In “Come On Baby, Let’s Go Downtown” there’s “Snake eyes, French fries / And I got lots of gas.” Car’s implied. Could be a fart reference too.

In “Roll Another Number” Young sings “It’s too dark to put the keys in my ignition / And the morning sun has yet to climb my hood ornament.”

In “Albuquerque” Young sings about flying down the road, starving to be alone.

In “Lookout Joe” a Cadillac puts a hole in the arm of Bill from up on the hill.

In “Tired Eyes” four dead men are left lying in an open field full of old cars with bullet holes in the mirrors.

And, of course, there’s that Econoline van in “Tonight’s the Night.”

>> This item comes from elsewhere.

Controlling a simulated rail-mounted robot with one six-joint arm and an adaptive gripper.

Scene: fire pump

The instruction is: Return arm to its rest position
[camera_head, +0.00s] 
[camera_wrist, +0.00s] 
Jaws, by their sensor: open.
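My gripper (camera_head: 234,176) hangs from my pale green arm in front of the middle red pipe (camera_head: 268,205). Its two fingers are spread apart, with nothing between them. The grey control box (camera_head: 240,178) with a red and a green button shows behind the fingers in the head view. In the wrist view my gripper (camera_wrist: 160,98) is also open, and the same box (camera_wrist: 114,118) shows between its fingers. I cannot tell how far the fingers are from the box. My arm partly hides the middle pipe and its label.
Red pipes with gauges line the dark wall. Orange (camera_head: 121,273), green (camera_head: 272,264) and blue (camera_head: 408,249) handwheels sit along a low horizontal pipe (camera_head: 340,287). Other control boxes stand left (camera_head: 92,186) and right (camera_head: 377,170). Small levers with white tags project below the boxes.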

Part of Jonathan Demme’s Journeys, a 2011 concert documentary featuring Young, is spent in a car. Young drives around his hometown, Omemee, Ontario, and talks about his childhood there. At one point, Young drives past a public school named after his father and says, “I tried eating tar off the road. That was the beginning of my close relationship with cars, I think.”

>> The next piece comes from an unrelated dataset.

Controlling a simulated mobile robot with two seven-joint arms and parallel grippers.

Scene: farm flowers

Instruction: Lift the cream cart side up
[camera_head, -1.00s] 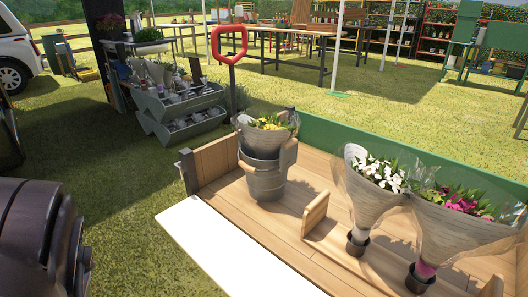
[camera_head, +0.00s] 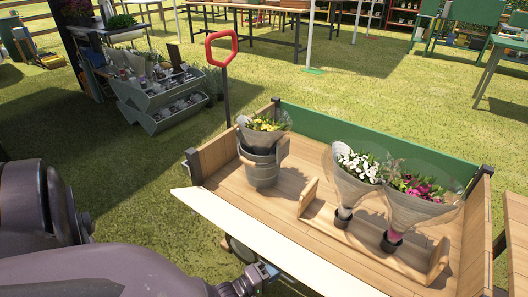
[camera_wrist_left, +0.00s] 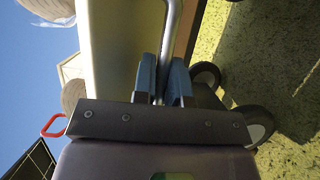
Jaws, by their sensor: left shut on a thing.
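The cream cart side (camera_head: 262,237) is a long pale panel along the near edge of the wooden cart, leaning outward rather than upright. It also fills the upper middle of the left wrist view (camera_wrist_left: 118,55). My left gripper (camera_head: 268,270) is low at the panel's outer side. In the left wrist view its two blue fingers (camera_wrist_left: 162,80) are shut around a grey metal bar (camera_wrist_left: 170,40) that runs along the panel. My right gripper is in neither view.
The cart bed holds a metal bucket (camera_head: 259,168) with yellow flowers and two wrapped bouquets (camera_head: 358,170) (camera_head: 420,205) in a wooden holder (camera_head: 365,240). A red-handled pull bar (camera_head: 221,45) stands behind. Cart wheels (camera_wrist_left: 250,122) show near the gripper. Grass lies open at left.

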In a 2014 NPR interview about his Special Deluxe: A Memoir of Life & Cars, Young talks with Ari Shapiro and this exchange happens:

YOUNG: …As a matter of fact, I love listening to music in cars.

SHAPIRO: Why do you prefer to listen to it in the car?

YOUNG: Well, because the scene is always changing. It’s the world’s greatest video. And you’re semi-occupied by, you know, driving the car. So your subconscious is wide open. Your conscious is busy, so you’re not thinking about the music too much. You’re just feeling it.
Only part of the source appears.